■ Task description
Write out all the material exactly. Leave nothing out.
BEGIN Task inputs
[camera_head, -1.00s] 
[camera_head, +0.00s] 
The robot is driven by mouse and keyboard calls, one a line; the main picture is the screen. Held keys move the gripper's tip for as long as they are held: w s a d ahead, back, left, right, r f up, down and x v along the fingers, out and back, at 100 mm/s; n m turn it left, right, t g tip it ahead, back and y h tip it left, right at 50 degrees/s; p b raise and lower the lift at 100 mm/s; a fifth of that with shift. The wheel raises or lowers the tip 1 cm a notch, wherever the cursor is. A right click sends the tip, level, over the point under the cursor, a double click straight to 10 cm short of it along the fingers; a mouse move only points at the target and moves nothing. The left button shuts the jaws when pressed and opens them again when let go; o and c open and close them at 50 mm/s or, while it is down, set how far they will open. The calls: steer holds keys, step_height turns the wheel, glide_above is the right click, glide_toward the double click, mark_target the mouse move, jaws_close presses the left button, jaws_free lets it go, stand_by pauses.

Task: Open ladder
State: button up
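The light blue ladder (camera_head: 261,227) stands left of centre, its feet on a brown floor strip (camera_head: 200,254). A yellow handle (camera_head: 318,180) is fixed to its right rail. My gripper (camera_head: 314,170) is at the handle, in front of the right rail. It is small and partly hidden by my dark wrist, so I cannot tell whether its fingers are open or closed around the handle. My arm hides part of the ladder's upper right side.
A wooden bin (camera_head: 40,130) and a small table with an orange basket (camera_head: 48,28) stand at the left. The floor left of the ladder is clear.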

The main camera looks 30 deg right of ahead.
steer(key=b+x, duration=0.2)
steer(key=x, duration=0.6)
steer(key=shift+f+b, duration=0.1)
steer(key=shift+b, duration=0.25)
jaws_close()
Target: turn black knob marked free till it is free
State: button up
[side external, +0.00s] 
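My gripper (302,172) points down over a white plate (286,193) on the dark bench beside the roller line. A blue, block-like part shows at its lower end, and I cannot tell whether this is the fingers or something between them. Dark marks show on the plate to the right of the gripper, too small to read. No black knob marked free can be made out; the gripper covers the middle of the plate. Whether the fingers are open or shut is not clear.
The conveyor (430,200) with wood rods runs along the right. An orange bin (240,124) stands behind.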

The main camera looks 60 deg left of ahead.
END Task inputs
■ Solution to this problem
[camera_head, -1.00s] 
[camera_head, +0.00s] 
The robot is driven by mouse and keyboard calls, one a line; the main picture is the screen. Held keys move the gripper's tip for as long as they are held: w s a d ahead, back, left, right, r f up, down and x v along the fingers, out and back, at 100 mm/s; n m turn it left, right, t g tip it ahead, back and y h tip it left, right at 50 degrees/s; p b raise and lower the lift at 100 mm/s; a fifth of that with shift. The wheel raises or lowers the tip 1 cm a notch, wherever the cursor is. A right click sends the tip, level, over the point under the cursor, a double click straight to 10 cm short of it along the fingers; a mouse move only points at the target and moves nothing. The left button shuts the jaws when pressed and opens them again when let go; o and c open and close them at 50 mm/s or, while it is down, set how far they will open. The calls: steer holds keys, step_height turns the wheel, glide_above is the right click, glide_toward the double click, mark_target the mouse move, jaws_close presses the left button, jaws_free lets it go, stand_by pauses.

Task: Open ladder
State: button up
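The light blue ladder (camera_head: 261,227) stands left of centre, its feet on a brown floor strip (camera_head: 200,254). A yellow handle (camera_head: 318,180) is fixed to its right rail. My gripper (camera_head: 314,170) is at the handle, in front of the right rail. It is small and partly hidden by my dark wrist, so I cannot tell whether its fingers are open or closed around the handle. My arm hides part of the ladder's upper right side.
A wooden bin (camera_head: 40,130) and a small table with an orange basket (camera_head: 48,28) stand at the left. The floor left of the ladder is clear.

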The main camera looks 30 deg right of ahead.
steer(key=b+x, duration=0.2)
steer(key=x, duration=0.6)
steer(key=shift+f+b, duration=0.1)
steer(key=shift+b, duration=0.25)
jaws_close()
Target: turn black knob marked free till it is free
State: button up
[side external, +0.00s] 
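My gripper (302,172) points down over a white plate (286,193) on the dark bench beside the roller line. A blue, block-like part shows at its lower end, and I cannot tell whether this is the fingers or something between them. Dark marks show on the plate to the right of the gripper, too small to read. No black knob marked free can be made out; the gripper covers the middle of the plate. Whether the fingers are open or shut is not clear.
The conveyor (430,200) with wood rods runs along the right. An orange bin (240,124) stands behind.

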The main camera looks 60 deg left of ahead.

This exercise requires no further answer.